● Exercise details
Pull every "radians" line out of the data below.
#### Collected data ####
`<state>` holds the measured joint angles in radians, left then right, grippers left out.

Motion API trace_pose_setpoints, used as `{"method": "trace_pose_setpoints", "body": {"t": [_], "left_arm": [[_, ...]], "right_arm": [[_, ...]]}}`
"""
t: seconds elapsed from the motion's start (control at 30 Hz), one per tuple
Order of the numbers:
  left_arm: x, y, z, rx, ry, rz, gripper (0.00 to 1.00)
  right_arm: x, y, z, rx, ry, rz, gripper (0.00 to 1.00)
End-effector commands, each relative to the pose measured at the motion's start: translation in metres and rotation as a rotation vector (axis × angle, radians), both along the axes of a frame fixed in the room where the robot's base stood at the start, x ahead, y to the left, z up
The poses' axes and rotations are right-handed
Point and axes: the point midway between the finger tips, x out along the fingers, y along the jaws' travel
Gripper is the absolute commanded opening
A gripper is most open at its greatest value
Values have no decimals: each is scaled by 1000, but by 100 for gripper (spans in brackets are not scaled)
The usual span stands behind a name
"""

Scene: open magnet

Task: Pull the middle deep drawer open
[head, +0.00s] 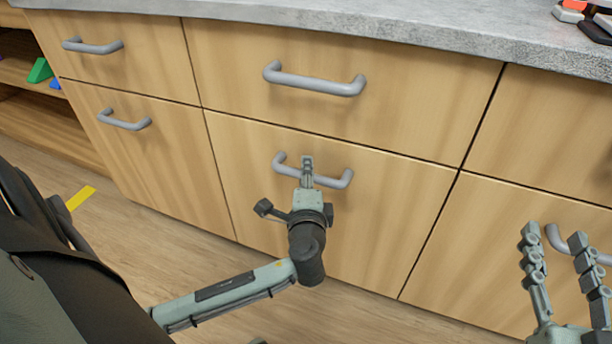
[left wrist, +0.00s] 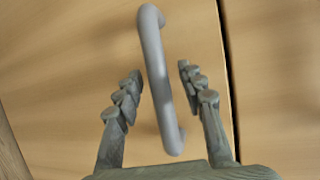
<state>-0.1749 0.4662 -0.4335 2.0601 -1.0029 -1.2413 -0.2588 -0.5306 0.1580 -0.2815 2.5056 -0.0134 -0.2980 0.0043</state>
####
● Correct response
`<state>` holds the measured joint angles in radians, left then right, grippers left out.
End-effector commands, each relative to the pose measured at the motion's start: translation in metres and rotation as a rotation vector (axis × angle, radians), both along the axes of a frame fixed in the room where the robot's base stood at the start, x ahead, y to the left, z up

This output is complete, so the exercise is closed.